Keeping a Legacy Alive

James Michener prepares for a 1941 pie-eating contest on the campus of what was then known as Colorado State College of Education.

Days before a ceremony commemorating the 40th anniversary of the dedication of UNC's James A. Michener library, a professor in the school's history program thinks it may be time to introduce the author and alumnus to a new generation of readers and make them aware of the impact UNC and the Greeley area had on him.

Michener attended what was then known as Colorado State College of Education from 1936-1937, earning a master's degree, and taught at the training school on campus from 1936-1941.

He returned to the area in the early 1970s to research and write Centennial, the best-selling novel that traces the history of the plains of northeast Colorado.

Today, most students on campus are more familiar with the 12-part TV miniseries that was adapted from the book.

UNC History Professor Michael Welsh's office was in the basement of Michener Library when, shortly before his death on Oct. 16, 1997, Michener designated UNC as the home of the bulk of his manuscripts, personal documents, notes and other items related to his writing and publishing legacy.

It was only natural that Welsh would be interested in learning more about the man famous for locale-focused novels based on detailed historical and cultural research.
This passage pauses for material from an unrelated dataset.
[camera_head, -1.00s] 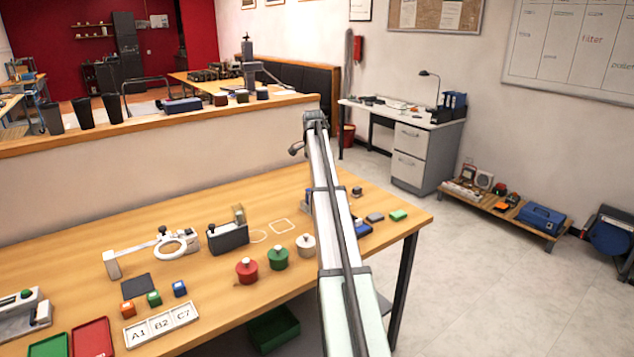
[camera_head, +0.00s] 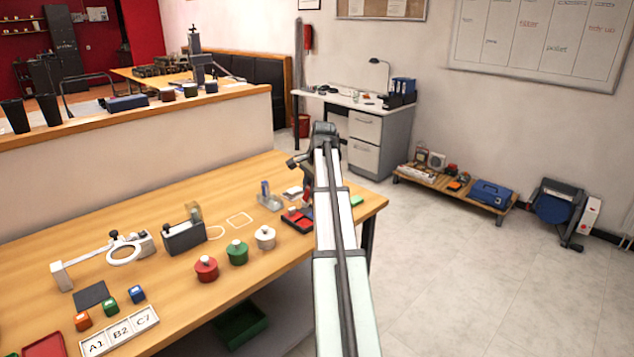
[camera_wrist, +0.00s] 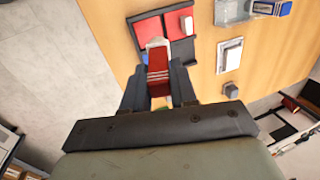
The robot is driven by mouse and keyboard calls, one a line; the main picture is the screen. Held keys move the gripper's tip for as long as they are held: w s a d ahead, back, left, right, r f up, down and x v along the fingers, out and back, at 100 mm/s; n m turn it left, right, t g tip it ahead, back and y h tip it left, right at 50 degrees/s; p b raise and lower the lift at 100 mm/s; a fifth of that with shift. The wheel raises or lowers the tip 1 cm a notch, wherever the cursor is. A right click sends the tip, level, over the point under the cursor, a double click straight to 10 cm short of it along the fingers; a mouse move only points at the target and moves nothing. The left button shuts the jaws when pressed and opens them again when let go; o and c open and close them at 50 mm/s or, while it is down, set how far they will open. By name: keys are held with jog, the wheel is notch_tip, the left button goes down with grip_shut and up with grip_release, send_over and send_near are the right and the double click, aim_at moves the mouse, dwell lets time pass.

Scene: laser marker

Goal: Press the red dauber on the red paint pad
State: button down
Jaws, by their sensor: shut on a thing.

Welsh became a frequent visitor to the James A. Michener Special Collection, sifting through the author's writings, which included notebooks from his time at UNC as well as hand-edited manuscripts, including one for Centennial.

Those readings led to discussions with many of the people whose paths crossed Michener's in the late-1930s and when he returned to the area to research and write Centennial.

Among Welsh's many discoveries was that Michener had an insatiable appetite for learning.

"I couldn't get over just how wide-ranging his interests were, his tastes were, his curiosity was," Welsh said. "He was forever looking; forever questioning; forever thinking."

Talking with Michener, Welsh said, must have been like being interrogated because of the author's seemingly endless questions

"It was the Socratic method on steroids when he talked," Welsh said.

According to Welsh, Michener was extremely curious about the people, history and culture of everywhere he visited, which over 50 years of travel and 40 books included most countries of the world.

"But something happened to him here," Welsh says. "Colorado wasn't quite like other places."

Michener started capturing that uniqueness in a 10-page story outline he wrote before he left Greeley in 1941, but it wasn't until 30 years later, during planning for the United States Bicentennial celebration, that the outline would give birth to Centennial.

Michener, a member of the commission planning the celebration, argued that the group's goal of finding a new and different story to tell Americans about their country's early development wouldn't be accomplished by yet another story about a place where America began, such as Philadelphia.

Instead, he suggested that they find a story about a place where early Americans "went." A place where they had to adapt, re-create themselves, learn a new way of life and be changed in return. When asked where that place might be, Michener told them the story about his time at UNC in Greeley, in the northeast part of the Centennial State. The others liked his idea and Centennial was "born."

Welsh believes Michener's experiences at Colorado State College, where his duties as a faculty member and part-time administrator included traveling to towns such as Fort Morgan, Keota and Briggsdale to give high school commencement addresses or interview financial aid applicants, exposed him to the stories of the struggles and the successes of the adventurers, entrepreneurs and visionaries that played key and colorful roles in the area's and the state's settlement and development.

"He saw things here that stayed with him all his life," Welsh said of Michener's motivation to write Centennial. "He wanted to try to figure out what really mattered about us (Coloradoans). He wanted to figure out how the rest of America might benefit from knowing us."

- UNC News Service

Of Note
A celebration commemorating the 40th anniversary of the James A. Michener Library's naming and dedication will be held Nov. 2 in the library. More Information

Did You Know?

  • By the time he graduated from high school in 1925, Michener had visited 45 out of the 48 states.
  • Michener's first novel, Tales of the South Pacific, won the 1948 Pulitzer Prize for Fiction.
  • In addition to research notes, maps, photographs and personal letters, UNC's Michener Collection includes his Olympia typewriter, his stained dentures and full, hand-edited manuscripts of Centennial, Poland, Space, Texas, and The Covenant, all of which reached No.1 on the New York Times best-seller list.
  • Michener was paid $600,000 to serve as script consultant for the 1966 film adaptation of his novel Hawaii.
  • Michener's books have sold an estimated 75 million copies worldwide.
  • Michener would sometimes spend 12-15 hours a day at his typewriter for weeks on end.